§ **GIVEN EXERCISE**
Write each line out again exactly as written.

:::::

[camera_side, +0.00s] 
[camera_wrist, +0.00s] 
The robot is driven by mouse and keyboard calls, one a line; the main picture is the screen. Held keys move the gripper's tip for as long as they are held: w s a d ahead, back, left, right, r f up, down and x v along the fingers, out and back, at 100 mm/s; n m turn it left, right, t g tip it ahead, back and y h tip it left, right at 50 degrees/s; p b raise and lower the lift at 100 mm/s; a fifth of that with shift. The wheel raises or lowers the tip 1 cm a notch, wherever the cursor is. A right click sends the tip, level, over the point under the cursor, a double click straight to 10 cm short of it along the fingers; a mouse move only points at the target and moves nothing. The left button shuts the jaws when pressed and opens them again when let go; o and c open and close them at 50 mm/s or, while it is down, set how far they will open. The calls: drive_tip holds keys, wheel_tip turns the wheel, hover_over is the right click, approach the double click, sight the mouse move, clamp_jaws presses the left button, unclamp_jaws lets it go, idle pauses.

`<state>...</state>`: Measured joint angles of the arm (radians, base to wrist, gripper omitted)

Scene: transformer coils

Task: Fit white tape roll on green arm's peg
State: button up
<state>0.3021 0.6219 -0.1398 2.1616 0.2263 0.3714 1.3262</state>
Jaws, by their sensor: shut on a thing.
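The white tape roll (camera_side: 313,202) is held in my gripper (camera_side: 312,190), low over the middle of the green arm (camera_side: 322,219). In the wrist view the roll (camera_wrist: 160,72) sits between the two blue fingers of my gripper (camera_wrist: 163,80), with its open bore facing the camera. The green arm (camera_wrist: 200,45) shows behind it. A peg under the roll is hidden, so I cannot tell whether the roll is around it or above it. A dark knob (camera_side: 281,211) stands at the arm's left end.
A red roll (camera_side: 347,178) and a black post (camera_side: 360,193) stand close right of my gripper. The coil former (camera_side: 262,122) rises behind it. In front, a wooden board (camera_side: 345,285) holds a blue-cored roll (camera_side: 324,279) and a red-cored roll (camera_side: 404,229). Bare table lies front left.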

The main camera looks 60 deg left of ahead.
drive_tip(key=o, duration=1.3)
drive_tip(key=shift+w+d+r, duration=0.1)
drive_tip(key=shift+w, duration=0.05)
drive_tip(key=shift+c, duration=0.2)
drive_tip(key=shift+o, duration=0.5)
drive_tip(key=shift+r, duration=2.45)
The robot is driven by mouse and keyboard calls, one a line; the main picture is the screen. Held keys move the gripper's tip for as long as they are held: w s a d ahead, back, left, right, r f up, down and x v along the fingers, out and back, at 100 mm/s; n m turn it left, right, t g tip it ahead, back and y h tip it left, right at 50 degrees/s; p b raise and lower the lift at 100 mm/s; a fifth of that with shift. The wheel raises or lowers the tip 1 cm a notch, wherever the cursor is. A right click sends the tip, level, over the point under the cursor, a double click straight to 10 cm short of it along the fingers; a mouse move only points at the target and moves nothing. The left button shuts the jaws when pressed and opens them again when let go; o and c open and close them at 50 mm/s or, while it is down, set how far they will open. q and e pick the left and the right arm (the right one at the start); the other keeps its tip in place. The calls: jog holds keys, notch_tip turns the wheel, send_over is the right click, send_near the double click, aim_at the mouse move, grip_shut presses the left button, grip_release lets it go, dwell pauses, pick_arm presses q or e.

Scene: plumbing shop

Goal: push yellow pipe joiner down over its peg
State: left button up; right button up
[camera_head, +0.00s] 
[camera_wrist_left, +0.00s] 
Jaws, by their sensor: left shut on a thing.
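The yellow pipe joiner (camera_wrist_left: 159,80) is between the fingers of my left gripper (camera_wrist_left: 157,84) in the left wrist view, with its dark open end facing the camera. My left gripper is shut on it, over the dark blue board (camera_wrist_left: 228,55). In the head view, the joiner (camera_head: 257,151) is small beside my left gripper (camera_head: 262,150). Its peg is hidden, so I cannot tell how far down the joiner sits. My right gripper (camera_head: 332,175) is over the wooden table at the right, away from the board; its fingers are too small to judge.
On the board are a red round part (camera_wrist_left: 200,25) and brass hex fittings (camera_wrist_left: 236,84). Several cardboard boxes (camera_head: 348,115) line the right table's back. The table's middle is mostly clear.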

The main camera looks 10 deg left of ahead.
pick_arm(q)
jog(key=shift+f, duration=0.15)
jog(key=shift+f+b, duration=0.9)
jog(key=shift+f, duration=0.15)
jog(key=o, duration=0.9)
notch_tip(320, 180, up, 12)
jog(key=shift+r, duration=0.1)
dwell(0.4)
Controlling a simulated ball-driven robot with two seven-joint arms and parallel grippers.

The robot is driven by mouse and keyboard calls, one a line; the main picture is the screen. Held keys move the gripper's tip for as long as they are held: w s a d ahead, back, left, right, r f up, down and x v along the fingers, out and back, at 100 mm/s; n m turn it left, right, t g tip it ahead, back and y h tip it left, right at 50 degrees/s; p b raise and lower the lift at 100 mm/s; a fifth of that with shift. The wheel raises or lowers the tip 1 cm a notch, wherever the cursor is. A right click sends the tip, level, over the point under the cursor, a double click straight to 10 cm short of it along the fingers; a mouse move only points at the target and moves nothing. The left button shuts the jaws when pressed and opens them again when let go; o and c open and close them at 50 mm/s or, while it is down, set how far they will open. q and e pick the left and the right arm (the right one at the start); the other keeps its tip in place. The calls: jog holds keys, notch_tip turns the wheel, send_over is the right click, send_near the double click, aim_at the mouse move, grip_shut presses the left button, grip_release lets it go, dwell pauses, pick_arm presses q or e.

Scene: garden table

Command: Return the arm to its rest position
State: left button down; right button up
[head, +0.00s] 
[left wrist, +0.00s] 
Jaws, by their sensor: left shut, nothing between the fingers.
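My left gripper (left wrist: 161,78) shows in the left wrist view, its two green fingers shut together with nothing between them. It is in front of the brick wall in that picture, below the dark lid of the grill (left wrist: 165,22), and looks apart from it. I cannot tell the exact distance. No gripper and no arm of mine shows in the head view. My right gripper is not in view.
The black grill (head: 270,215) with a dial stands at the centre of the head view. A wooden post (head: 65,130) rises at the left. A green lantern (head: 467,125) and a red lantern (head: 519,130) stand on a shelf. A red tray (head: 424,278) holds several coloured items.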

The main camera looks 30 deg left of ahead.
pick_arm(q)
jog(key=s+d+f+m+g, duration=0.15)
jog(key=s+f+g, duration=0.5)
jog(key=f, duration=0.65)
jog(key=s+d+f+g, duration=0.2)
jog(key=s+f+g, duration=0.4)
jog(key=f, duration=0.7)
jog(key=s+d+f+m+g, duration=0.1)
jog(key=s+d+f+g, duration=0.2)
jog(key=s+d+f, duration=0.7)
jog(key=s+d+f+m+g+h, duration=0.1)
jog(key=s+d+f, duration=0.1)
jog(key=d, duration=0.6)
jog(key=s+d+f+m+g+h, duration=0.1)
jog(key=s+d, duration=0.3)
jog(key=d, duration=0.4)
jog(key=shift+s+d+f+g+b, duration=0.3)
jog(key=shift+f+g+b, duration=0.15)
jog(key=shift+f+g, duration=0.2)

:::::

§ **RESULT BELOW**
[camera_side, +0.00s] 
[camera_wrist, +0.00s] 
The robot is driven by mouse and keyboard calls, one a line; the main picture is the screen. Held keys move the gripper's tip for as long as they are held: w s a d ahead, back, left, right, r f up, down and x v along the fingers, out and back, at 100 mm/s; n m turn it left, right, t g tip it ahead, back and y h tip it left, right at 50 degrees/s; p b raise and lower the lift at 100 mm/s; a fifth of that with shift. The wheel raises or lowers the tip 1 cm a notch, wherever the cursor is. A right click sends the tip, level, over the point under the cursor, a double click straight to 10 cm short of it along the fingers; a mouse move only points at the target and moves nothing. The left button shuts the jaws when pressed and opens them again when let go; o and c open and close them at 50 mm/s or, while it is down, set how far they will open. The calls: drive_tip holds keys, wheel_tip turns the wheel, hover_over is the right click, approach the double click, sight the mouse move, clamp_jaws presses the left button, unclamp_jaws lets it go, idle pauses.

`<state>...</state>`: Measured joint angles of the arm (radians, base to wrist, gripper omitted)

Scene: transformer coils

Task: Fit white tape roll on green arm's peg
State: button up
<state>0.3021 0.6219 -0.1398 2.1616 0.2263 0.3714 1.3262</state>
Jaws, by their sensor: shut on a thing.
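The white tape roll (camera_side: 313,202) is held in my gripper (camera_side: 312,190), low over the middle of the green arm (camera_side: 322,219). In the wrist view the roll (camera_wrist: 160,72) sits between the two blue fingers of my gripper (camera_wrist: 163,80), with its open bore facing the camera. The green arm (camera_wrist: 200,45) shows behind it. A peg under the roll is hidden, so I cannot tell whether the roll is around it or above it. A dark knob (camera_side: 281,211) stands at the arm's left end.
A red roll (camera_side: 347,178) and a black post (camera_side: 360,193) stand close right of my gripper. The coil former (camera_side: 262,122) rises behind it. In front, a wooden board (camera_side: 345,285) holds a blue-cored roll (camera_side: 324,279) and a red-cored roll (camera_side: 404,229). Bare table lies front left.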

The main camera looks 60 deg left of ahead.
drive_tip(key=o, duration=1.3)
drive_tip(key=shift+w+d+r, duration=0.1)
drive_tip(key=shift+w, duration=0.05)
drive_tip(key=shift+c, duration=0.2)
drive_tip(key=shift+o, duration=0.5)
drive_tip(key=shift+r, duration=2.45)
The robot is driven by mouse and keyboard calls, one a line; the main picture is the screen. Held keys move the gripper's tip for as long as they are held: w s a d ahead, back, left, right, r f up, down and x v along the fingers, out and back, at 100 mm/s; n m turn it left, right, t g tip it ahead, back and y h tip it left, right at 50 degrees/s; p b raise and lower the lift at 100 mm/s; a fifth of that with shift. The wheel raises or lowers the tip 1 cm a notch, wherever the cursor is. A right click sends the tip, level, over the point under the cursor, a double click straight to 10 cm short of it along the fingers; a mouse move only points at the target and moves nothing. The left button shuts the jaws when pressed and opens them again when let go; o and c open and close them at 50 mm/s or, while it is down, set how far they will open. q and e pick the left and the right arm (the right one at the start); the other keeps its tip in place. The calls: jog holds keys, notch_tip turns the wheel, send_over is the right click, send_near the double click, aim_at the mouse move, grip_shut presses the left button, grip_release lets it go, dwell pauses, pick_arm presses q or e.

Scene: plumbing shop

Goal: push yellow pipe joiner down over its peg
State: left button up; right button up
[camera_head, +0.00s] 
[camera_wrist_left, +0.00s] 
Jaws, by their sensor: left shut on a thing.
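The yellow pipe joiner (camera_wrist_left: 159,80) is between the fingers of my left gripper (camera_wrist_left: 157,84) in the left wrist view, with its dark open end facing the camera. My left gripper is shut on it, over the dark blue board (camera_wrist_left: 228,55). In the head view, the joiner (camera_head: 257,151) is small beside my left gripper (camera_head: 262,150). Its peg is hidden, so I cannot tell how far down the joiner sits. My right gripper (camera_head: 332,175) is over the wooden table at the right, away from the board; its fingers are too small to judge.
On the board are a red round part (camera_wrist_left: 200,25) and brass hex fittings (camera_wrist_left: 236,84). Several cardboard boxes (camera_head: 348,115) line the right table's back. The table's middle is mostly clear.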

The main camera looks 10 deg left of ahead.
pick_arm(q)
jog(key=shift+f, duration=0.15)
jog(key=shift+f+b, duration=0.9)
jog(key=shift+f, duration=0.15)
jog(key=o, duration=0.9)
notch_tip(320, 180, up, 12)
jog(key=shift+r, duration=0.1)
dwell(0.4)
Controlling a simulated ball-driven robot with two seven-joint arms and parallel grippers.

The robot is driven by mouse and keyboard calls, one a line; the main picture is the screen. Held keys move the gripper's tip for as long as they are held: w s a d ahead, back, left, right, r f up, down and x v along the fingers, out and back, at 100 mm/s; n m turn it left, right, t g tip it ahead, back and y h tip it left, right at 50 degrees/s; p b raise and lower the lift at 100 mm/s; a fifth of that with shift. The wheel raises or lowers the tip 1 cm a notch, wherever the cursor is. A right click sends the tip, level, over the point under the cursor, a double click straight to 10 cm short of it along the fingers; a mouse move only points at the target and moves nothing. The left button shuts the jaws when pressed and opens them again when let go; o and c open and close them at 50 mm/s or, while it is down, set how far they will open. q and e pick the left and the right arm (the right one at the start); the other keeps its tip in place. The calls: jog holds keys, notch_tip turns the wheel, send_over is the right click, send_near the double click, aim_at the mouse move, grip_shut presses the left button, grip_release lets it go, dwell pauses, pick_arm presses q or e.

Scene: garden table

Command: Return the arm to its rest position
State: left button down; right button up
[head, +0.00s] 
[left wrist, +0.00s] 
Jaws, by their sensor: left shut, nothing between the fingers.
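My left gripper (left wrist: 161,78) shows in the left wrist view, its two green fingers shut together with nothing between them. It is in front of the brick wall in that picture, below the dark lid of the grill (left wrist: 165,22), and looks apart from it. I cannot tell the exact distance. No gripper and no arm of mine shows in the head view. My right gripper is not in view.
The black grill (head: 270,215) with a dial stands at the centre of the head view. A wooden post (head: 65,130) rises at the left. A green lantern (head: 467,125) and a red lantern (head: 519,130) stand on a shelf. A red tray (head: 424,278) holds several coloured items.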

The main camera looks 30 deg left of ahead.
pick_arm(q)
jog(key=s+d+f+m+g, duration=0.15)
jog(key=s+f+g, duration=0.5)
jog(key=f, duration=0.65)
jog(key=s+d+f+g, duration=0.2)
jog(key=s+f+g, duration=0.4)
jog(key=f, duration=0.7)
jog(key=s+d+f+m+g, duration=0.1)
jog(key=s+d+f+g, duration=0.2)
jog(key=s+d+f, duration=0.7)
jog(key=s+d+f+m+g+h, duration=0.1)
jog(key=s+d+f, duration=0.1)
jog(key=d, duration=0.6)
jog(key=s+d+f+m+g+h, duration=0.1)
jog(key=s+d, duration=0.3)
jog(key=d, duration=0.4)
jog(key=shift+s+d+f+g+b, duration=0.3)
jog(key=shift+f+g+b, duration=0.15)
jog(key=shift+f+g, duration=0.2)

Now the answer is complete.